Later, as our children get older, we will deepen the significance of these gifts, by assigning a meaning to each one:

Frankincense: A gift for spiritual growth. (A new devotion book, Bible or Christian CD.)
Myrrh: A practical gift. (A new pair of jeans, a coat, a laptop for school, a car emergency kit.)
Gold: A gift that fulfills a want. (An ipod, shopping certificate, jewelry, bike, MP3 player etc.)

We celebrate Christmas based on God GIVING us His one and only son, who later GIVES His life as a living sacrifice for us! We want giving and not receiving to be the focus of Christmas. This is why we choose to adopt a family in need, or participate in filling individual boxes, when our church adopts a local school.

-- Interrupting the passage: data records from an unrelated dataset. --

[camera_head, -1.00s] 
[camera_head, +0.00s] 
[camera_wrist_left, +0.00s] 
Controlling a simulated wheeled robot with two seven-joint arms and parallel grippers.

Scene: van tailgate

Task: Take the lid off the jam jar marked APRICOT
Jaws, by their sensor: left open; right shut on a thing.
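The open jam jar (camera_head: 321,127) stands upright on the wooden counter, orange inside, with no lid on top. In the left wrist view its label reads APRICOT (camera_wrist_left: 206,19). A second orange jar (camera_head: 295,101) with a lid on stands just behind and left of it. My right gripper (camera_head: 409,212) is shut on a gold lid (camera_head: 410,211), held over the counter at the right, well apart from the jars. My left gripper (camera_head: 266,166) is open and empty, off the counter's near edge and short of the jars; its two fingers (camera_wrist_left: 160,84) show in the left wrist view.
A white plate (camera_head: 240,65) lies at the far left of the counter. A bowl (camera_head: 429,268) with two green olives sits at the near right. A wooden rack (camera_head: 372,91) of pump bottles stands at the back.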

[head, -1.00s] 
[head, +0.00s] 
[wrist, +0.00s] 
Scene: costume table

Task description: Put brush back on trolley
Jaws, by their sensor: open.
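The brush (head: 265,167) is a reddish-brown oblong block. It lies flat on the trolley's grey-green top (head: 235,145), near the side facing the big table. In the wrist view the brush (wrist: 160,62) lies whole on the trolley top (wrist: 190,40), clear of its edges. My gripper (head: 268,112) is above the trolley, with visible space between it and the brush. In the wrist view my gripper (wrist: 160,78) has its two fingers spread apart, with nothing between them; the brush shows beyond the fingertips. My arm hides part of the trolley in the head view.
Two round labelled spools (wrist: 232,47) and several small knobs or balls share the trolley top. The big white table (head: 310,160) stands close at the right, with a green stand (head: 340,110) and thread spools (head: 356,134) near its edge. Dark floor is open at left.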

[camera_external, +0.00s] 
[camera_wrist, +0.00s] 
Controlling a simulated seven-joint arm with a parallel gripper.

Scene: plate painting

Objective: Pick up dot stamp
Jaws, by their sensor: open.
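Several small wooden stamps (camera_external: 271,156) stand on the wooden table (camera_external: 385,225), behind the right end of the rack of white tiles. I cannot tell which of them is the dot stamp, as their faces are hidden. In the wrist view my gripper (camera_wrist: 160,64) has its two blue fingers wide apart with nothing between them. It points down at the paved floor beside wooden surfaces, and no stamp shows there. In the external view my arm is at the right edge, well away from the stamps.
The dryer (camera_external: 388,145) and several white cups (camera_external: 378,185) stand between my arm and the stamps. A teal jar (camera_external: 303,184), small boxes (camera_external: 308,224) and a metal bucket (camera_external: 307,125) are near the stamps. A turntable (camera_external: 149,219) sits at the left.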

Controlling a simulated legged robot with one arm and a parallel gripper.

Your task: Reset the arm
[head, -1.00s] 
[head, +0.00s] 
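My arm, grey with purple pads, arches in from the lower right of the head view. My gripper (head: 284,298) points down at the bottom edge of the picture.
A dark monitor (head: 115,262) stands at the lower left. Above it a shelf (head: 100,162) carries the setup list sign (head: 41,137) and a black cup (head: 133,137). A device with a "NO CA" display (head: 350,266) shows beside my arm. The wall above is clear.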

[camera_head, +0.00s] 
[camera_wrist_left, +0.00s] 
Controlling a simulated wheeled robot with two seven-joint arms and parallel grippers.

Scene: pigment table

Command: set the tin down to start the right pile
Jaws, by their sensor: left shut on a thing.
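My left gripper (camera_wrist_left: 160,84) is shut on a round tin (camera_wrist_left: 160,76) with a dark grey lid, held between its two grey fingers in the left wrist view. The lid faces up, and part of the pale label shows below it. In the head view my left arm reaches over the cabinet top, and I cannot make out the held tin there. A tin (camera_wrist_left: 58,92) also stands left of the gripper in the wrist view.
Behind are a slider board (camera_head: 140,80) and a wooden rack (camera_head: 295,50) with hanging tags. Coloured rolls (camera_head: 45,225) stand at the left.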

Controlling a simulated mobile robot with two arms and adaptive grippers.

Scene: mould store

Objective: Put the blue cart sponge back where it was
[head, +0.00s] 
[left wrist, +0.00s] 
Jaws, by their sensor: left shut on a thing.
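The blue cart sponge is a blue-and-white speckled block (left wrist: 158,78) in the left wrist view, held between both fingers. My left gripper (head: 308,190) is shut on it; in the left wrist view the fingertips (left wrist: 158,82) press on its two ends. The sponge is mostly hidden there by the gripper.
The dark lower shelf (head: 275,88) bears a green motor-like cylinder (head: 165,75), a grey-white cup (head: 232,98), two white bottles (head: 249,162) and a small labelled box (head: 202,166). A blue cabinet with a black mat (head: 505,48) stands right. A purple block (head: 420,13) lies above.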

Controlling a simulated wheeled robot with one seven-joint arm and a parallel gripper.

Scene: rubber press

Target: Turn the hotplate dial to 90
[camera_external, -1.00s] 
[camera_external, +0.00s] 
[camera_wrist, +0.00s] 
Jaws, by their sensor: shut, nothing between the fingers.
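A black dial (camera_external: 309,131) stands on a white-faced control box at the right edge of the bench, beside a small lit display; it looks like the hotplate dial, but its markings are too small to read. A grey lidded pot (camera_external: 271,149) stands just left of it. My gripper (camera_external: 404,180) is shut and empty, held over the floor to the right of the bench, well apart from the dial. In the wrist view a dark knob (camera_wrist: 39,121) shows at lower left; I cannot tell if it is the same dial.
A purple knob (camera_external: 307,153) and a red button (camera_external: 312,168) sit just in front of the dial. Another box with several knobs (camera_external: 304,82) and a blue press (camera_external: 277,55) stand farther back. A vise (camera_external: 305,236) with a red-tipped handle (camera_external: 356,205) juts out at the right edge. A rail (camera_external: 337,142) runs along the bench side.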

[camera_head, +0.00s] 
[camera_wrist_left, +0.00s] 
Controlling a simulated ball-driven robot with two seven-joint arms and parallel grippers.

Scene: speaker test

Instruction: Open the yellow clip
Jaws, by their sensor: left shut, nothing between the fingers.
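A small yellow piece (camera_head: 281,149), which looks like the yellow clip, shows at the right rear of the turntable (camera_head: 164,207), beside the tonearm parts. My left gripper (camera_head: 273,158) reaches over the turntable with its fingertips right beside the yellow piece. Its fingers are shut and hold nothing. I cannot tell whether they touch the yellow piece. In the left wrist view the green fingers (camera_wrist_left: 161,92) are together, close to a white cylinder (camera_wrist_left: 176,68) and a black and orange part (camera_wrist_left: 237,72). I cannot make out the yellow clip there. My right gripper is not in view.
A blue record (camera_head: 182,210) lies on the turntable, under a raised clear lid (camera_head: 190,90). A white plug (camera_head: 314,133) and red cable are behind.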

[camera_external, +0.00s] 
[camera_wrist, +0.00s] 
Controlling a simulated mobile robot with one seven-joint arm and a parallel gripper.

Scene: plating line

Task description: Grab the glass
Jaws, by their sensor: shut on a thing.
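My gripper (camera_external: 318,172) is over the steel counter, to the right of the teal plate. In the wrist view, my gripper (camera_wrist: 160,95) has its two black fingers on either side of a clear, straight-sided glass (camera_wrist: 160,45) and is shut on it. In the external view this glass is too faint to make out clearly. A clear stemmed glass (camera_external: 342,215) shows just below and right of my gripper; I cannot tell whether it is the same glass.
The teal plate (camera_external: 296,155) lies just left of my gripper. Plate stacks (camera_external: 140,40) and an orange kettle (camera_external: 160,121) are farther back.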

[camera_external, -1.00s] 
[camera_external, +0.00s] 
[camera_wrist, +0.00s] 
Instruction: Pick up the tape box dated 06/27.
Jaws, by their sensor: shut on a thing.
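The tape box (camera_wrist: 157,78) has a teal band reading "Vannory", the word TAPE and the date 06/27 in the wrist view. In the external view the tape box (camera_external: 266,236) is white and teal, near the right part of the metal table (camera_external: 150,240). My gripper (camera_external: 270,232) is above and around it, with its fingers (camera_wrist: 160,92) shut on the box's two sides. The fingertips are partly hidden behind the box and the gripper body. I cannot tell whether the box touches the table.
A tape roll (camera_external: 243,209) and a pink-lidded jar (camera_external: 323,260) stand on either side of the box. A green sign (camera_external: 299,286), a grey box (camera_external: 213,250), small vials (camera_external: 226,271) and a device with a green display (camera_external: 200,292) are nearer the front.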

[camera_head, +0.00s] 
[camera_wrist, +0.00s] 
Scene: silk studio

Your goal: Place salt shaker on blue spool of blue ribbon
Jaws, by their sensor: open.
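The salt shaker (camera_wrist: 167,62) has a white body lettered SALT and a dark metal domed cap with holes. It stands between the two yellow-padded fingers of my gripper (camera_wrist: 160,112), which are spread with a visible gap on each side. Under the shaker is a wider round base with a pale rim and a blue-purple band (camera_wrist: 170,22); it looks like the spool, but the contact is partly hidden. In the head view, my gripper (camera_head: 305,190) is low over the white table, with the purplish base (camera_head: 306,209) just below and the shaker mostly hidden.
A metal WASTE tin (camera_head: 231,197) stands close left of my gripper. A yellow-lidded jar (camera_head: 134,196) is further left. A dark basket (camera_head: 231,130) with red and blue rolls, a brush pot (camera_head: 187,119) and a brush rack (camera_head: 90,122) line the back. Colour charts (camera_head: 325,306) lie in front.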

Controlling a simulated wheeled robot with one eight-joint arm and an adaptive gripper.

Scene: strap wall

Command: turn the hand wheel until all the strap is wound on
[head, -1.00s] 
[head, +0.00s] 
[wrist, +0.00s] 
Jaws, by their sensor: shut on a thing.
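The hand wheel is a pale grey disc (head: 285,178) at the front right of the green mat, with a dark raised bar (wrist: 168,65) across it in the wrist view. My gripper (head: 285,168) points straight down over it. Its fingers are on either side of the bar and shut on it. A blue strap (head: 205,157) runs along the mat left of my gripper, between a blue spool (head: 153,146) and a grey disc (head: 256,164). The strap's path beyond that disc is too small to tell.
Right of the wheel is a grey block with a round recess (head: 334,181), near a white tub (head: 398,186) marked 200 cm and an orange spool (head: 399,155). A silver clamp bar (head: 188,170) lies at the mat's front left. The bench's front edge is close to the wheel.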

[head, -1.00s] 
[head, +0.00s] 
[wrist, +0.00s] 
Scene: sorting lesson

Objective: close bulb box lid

What fun it is to stroll through the store, with each of my children clutching a paper in their sticky little hands, with a name…….a name of a special boy or girl, about their age, who we can be a blessing to. I love to see their faces as they figure out that no, these new toys aren’t for them to keep, they have enough toys at home. These gifts are for a little boy or girl, who might otherwise have nothing new at Christmas!

Granted, sometimes its hard to pack that giant bouncy ball, or sparkly nail polish in the box, for the other child! But, it doesn’t take long for them to grasp, at their level of understanding, the kindness and love they are showing to another child. To understand that Christmas is about giving to others, not asking, begging and pleading for the latest and greatest new toys.

It is my hearts desire for our Christmases to be SO focused on Jesus Christ, from my children’s first memory of Christmas on, that they don’t know it ANY other way!


Keeping Christ in Christmas goes much farther than a “Merry Christmas” greeting to a cashier, only allowed to say “Happy Holidays”. No, it comes from you momma, as you set the tone of your home for each and every holiday tradition to come……

“Don’t copy the behavior and customs of this world, but let God transform you into a new person by changing the way you think. Then you will learn to know God’s will for you, which is good and pleasing and perfect.”